In the opening scene of PARASITE two siblings, Ki-woo and Ki-jo, roam a cramped apartment in search of an unprotected wifi signal. Their home is half underground, constantly reminding of their place in the world. Poorer than poor, their only window outside barely peaks above ground level while drunkards literally piss on them. A found signal calls for celebration: shared cans of cheap beer for dinner.
To this squalor comes an unexpected opportunity. A friend from school offers Ki-woo the chance to tutor the daughter of a wealthy couple while he’s studying abroad. Only problem is that while qualified, Ki-woo never graduated from college. With the help of photoshop magic he assumes the role of Kevin, top of his class at Oxford. Welcomed into the world of the uber-wealthy, Kevin attaches himself by the hip to their daughter. It isn’t long until the Parks seek for additional help around the house, and Kevin knows just who to call.
Thus begins an astounding balancing act first as a reverse heist film, only to transform to something much wilder. It’s a cliché to say that a film is best seen blind, but it’s never been as true as now. PARASITE is a masterclass in subverting expectations and the less you know, the better.
Up the hill, the wealthy splendour of the Park family is instantly at odds with the rest of the world. Where the Kims barely see the sky, the Parks have surrounded themselves with a resplendent garden wall embraced by sunlight. Meticulously designed, their two floor palace is a monument to opulence. Upon arrival, Kevin is silhouetted by startling daylight that floods the expanse. Through clever visual storytelling, Bong Joon-ho sets the heist in motion entirely through body language.
There is a marvelous use of geography as well. Where SNOWPIERCER was a horizontal film, emphasizing the choice between back and forward, PARASITE is entirely vertical. Every act of the film serves as a step in the ladder towards perceived salvation and wealth. The house on the hill becomes Olympus, and a descent back home during a biblical deluge feels like stumbling into ancient folklore. The cracks in the world become more apparent, as if the social class below lived in an alternate universe entirely.
Judging by its title, PARASITE might at first appear a derogatory term towards the impoverished protagonists. But Bong Joon-ho’s script, co-written with Han Jin-won, refuses to allow for such simplistic answers. Alternating between condemnation and support, the story is never dictates to the audience who to root for, if anyone. The Kim family are fraudsters and criminals, but they’re driven by desperation rather than malice. At least to begin with. Like in his previous films about class warfare, Bong Joon-ho astutely observes that power has a way of corrupting anyone. Even the tiniest taste of it becomes intoxicating as PARASITE proves multiple times.

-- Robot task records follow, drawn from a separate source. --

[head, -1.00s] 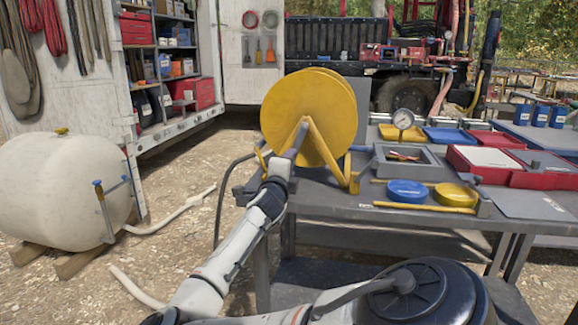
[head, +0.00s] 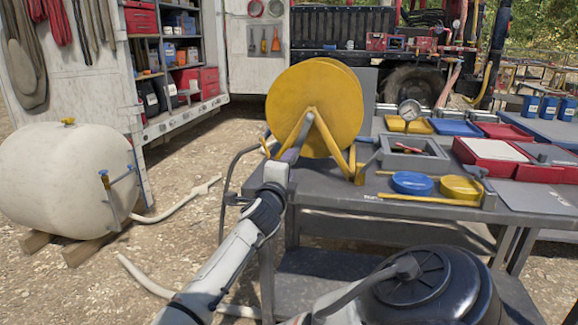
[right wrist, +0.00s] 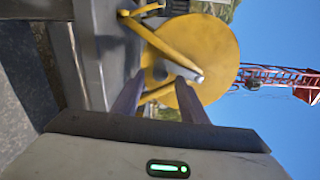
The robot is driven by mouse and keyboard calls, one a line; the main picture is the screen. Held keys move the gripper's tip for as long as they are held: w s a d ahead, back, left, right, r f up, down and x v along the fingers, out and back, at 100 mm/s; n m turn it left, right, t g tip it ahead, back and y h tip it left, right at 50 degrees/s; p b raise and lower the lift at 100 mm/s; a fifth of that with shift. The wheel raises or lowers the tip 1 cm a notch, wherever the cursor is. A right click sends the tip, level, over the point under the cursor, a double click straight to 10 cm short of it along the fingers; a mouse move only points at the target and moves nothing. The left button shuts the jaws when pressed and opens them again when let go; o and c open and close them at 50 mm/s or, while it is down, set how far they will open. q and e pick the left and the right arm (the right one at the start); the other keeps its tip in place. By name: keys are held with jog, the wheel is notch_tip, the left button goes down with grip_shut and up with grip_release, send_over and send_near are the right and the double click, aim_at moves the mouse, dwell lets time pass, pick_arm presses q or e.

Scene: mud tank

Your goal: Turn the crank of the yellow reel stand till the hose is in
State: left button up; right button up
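The yellow reel stand (head: 315,105) stands on the left end of the grey table, its round disc upright between angled yellow legs. It also shows in the right wrist view (right wrist: 218,62). A grey rod end (right wrist: 197,77) sticks out near the disc's middle there; I cannot tell whether it is the crank. My right gripper (head: 290,150) is just in front of the stand, its fingers (right wrist: 160,82) apart with nothing clearly between them. Contact with the stand cannot be told. A dark hose (head: 224,185) hangs by the table's left end. My left gripper is out of view.
The grey table (head: 350,198) carries a gauge (head: 409,112), a blue lid (head: 411,183), a yellow lid (head: 460,188) and trays right of the reel. A white tank (head: 65,175) stands at left. A pale hose (head: 175,208) lies on open gravel.

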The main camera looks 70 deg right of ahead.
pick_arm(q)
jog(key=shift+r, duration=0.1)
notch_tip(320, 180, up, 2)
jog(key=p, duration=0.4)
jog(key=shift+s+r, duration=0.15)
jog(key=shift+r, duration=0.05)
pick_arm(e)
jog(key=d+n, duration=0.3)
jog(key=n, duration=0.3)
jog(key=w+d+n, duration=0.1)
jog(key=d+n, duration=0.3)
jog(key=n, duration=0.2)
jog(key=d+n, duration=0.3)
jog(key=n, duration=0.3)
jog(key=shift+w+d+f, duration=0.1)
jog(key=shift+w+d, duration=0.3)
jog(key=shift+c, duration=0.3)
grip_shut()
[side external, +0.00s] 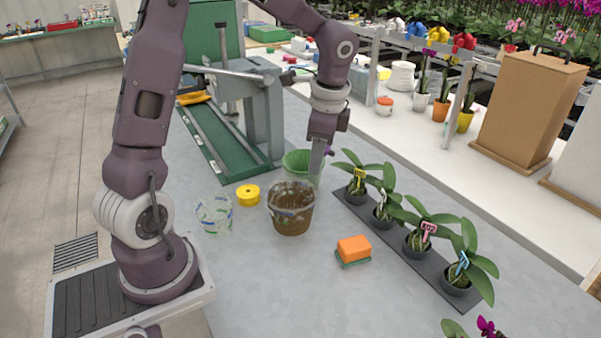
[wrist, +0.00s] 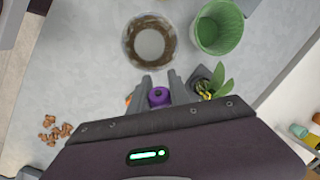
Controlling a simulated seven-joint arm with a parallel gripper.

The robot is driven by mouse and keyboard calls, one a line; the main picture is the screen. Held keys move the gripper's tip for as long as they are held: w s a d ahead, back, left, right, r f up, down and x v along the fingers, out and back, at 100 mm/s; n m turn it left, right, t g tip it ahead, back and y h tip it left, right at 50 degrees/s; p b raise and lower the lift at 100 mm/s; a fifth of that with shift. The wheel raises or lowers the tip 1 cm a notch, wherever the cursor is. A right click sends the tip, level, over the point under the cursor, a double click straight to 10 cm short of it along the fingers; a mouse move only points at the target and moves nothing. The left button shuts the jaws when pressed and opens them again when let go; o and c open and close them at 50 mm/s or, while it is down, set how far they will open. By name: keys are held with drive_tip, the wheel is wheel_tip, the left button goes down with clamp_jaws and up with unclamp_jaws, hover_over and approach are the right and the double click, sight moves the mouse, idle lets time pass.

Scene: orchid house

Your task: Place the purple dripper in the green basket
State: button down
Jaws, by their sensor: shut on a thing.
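The purple dripper (wrist: 159,97) is held between the two fingers of my gripper (wrist: 161,82) in the wrist view. In the side view only a small purple bit (side external: 329,151) shows beside my gripper (side external: 318,168). The green basket (side external: 296,160) stands open on the grey table, partly hidden behind my gripper and the brown pot. In the wrist view the green basket (wrist: 219,28) is at the upper right, beyond and right of my fingertips. The dripper is above the table, outside the basket in that view.
A brown-stained clear pot (side external: 290,210) stands in front of the basket. A clear cup (side external: 215,216), a yellow spool (side external: 248,195) and an orange-and-green sponge (side external: 354,249) are nearby. Several potted orchids stand on a dark tray (side external: 405,252) to the right. Front table space is clear.

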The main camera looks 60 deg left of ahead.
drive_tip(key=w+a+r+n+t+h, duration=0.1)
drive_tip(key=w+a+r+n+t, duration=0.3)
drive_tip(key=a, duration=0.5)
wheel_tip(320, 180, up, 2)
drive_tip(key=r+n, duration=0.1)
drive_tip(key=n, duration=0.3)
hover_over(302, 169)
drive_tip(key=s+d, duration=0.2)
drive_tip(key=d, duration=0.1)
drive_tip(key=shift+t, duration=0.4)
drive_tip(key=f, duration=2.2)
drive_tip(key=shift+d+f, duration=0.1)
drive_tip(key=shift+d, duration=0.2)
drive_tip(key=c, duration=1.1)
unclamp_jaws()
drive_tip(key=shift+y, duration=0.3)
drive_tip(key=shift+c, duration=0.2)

Money is like an iron, it smooths out the wrinkles, says the mother (Chang Hyae-jin). The Parks appear kind on the surface, yet they too are trapped in a prison of their own making. Superifically a perfect nuclear family with more money than sense, their insecurities begin to bubble as the Kim’s settle in. Mirroring the plight of both families, Bong’s camera ekes out sympathy from unexpected places. There’s a mournful desperation to nighttime sexcapades, where a partner can only whimper for their spouse to buy more drugs.
Can there be sympathy for wealthy ennui? Maybe not. But Bong will not judge them for it either. Like a cinematic Rorschach test, PARASITE transforms before anyone who views it. Political and economic backgrounds will color the experience heavily. Meticulously paced, the film causes snap judgements to linger like a foul odour. A single shot can last for ages allowing the audience to contemplate every ramification quick tempered choices will bring. Even as the father (a superb Choi Woo-shik) pretends like their machinations are the universe righting itself, nothing is ever as simple as initially appears.
It may sound dark and depressing, and Bong certainly takes audiences to those places, but PARASITE is also extremely witty and darkly humorous. Even a grotesque act of callous violence causes unexpected laughter due to the frankness of its depiction. There’s tension unlike in any film last year as the lay of the land becomes a maze for Bong to use every inch to his advantage.
PARASITE is a wondrous film, the kind that settles deep in your soul and refuses to budge. Deeply troubling, it paints a portrait through absurdism and fairytale of our broken society in all its glory.
The ladder of success is treacherous, and the ground below Olympus is filled with the thousands who didn’t make it there.